Minta Kejati Diganti, Dedi Mulyadi: Rapat Berbahasa Sunda, Apa Salahnya?

Penggunaan bahasa daerah dalam kegiatan rapat adalah sesuatu yang wajar. 

Antara/M Risyal Hidayat
Anggota MPR Fraksi Dedi Mulyadi kerap menggunakan bahasa Sunda sebagai media dialog bersama masyarakat dan rapat pejabat.
Red: Agus Yulianto

REPUBLIKA.CO.ID, JAKARTA - Pernyataan Anggota Komisi III DPR RI Arteria Dahlan, yang meminta Jaksa Agung ST Burhanuddin mengganti seorang Kepala Kejaksaan Tinggi (Kejati) yang rapat menggunakan bahasa Sunda, menuai kontroversi. Anggota DPR RI Dedi Mulyadi, yang juga tokoh Sunda, turut berkomentar mengenai hal tersebut. 


Menurutnya, penggunaan bahasa daerah dalam kegiatan rapat adalah sesuatu yang wajar. "Wajar saja dilakukan selama yang diajak rapat, yang diajak diskusi, mengerti bahasa daerah yang digunakan sebagai media dialog pada waktu itu," ujar Dedi Mulyadi.

Dedi pun saat menjadi Bupati Purwakarta kerap menggunakan bahasa Sunda sebagai media dialog bersama masyarakat dan rapat pejabat. Bahkan, dalam satu hari ada pengkhususan di mana seluruh warga hingga pejabat harus menggunakan bahasa, pakaian, hingga menyediakan makanan khas Sunda.

"Saya lihat di Jawa Tengah juga bupati, wali kota, gubernur sering juga menggunakan bahasa Jawa dalam kegiatan kesehariannya. Ini adalah bagian dari kita menjaga dialektika bahasa sebagai keragaman Indonesia," ucapnya.

Bahkan, kata Dedi, saat ia memimpin rapat sebagai wakil ketua Komisi IV DPR RI, kerap menyisipkan bahasa Sunda di dalamnya. "Justru itu malah membuat suasana rapat rileks, tidak tegang. Sehingga apa yang ada di pikiran kita, gagasan kita, bisa tercurahkan. Dan lama-lama anggota yang rapat sedikit banyak mendapat kosakata baru bahasa Sunda yang dimengerti," katanya.
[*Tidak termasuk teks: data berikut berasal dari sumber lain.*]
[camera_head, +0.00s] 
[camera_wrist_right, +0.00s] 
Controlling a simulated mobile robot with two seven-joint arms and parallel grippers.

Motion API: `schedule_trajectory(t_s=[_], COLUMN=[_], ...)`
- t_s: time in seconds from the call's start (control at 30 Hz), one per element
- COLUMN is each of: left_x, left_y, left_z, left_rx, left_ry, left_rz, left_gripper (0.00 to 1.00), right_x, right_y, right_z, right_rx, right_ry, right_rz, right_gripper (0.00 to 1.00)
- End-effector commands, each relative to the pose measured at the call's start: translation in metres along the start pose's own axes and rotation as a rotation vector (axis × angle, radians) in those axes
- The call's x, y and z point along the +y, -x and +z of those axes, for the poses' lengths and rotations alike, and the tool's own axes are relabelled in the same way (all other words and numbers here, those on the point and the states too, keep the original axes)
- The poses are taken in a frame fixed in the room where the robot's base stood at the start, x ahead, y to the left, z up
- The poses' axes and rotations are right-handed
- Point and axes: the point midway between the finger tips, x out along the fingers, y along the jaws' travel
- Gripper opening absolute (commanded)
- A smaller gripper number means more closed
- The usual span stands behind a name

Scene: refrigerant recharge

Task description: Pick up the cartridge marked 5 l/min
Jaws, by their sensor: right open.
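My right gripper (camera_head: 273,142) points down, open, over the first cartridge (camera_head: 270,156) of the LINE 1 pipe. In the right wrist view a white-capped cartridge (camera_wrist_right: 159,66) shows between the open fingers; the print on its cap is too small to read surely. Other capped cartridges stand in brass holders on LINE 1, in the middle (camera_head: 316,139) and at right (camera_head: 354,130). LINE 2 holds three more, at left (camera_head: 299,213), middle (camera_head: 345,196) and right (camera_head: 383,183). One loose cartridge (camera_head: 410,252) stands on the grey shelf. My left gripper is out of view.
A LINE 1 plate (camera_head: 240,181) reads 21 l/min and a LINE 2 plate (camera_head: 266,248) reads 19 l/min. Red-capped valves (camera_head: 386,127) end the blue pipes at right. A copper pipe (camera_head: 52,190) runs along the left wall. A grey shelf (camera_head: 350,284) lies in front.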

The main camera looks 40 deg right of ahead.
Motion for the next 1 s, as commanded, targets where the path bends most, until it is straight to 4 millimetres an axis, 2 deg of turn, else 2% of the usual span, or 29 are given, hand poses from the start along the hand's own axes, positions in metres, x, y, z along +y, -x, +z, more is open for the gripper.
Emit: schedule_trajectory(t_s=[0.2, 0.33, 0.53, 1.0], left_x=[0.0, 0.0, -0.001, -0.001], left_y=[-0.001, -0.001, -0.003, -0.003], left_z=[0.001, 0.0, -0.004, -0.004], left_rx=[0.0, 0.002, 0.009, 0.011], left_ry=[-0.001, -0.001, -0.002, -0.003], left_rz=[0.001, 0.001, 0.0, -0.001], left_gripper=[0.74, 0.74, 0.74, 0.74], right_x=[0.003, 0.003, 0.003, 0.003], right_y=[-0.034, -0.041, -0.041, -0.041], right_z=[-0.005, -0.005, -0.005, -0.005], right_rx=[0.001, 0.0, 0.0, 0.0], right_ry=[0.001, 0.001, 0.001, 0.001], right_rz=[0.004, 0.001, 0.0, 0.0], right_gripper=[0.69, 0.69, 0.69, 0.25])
"Jadi, bagi saya, tidak ada problem apa pun orang mau menggunakan bahasa daerah manapun di Nusantara ini, selama itu bisa dipahami oleh peserta rapat atau acara yang kita pimpin," lanjut Kang Dedi Mulyadi.

Dedi juga mempertanyakan orang-orang yang kerap menggunakan bahasa asing saat rapat atau keseharian. "Kita tidak pernah berpikir apakah istilah asing itu dimengerti atau tidak oleh peserta rapat atau diskusi itu," ucapnya.

Dia pun mengajak agar bersama-sama menjaga keberagaman dan kebinekaan untuk persatuan juga kesatuan bangsa Indonesia. Bagi Dedi, berbahasa daerah bukan berarti tidak nasionalis. Sebab nasionalisme dibangun dari kekuatan daerah-daerah.

"Jadi, kalau Kejati terima suap, saya setuju untuk diganti. Tapi, kalau pimpin rapat pakai bahasa Sunda, apa salahnya?," tandas Kang Dedi Mulyadi.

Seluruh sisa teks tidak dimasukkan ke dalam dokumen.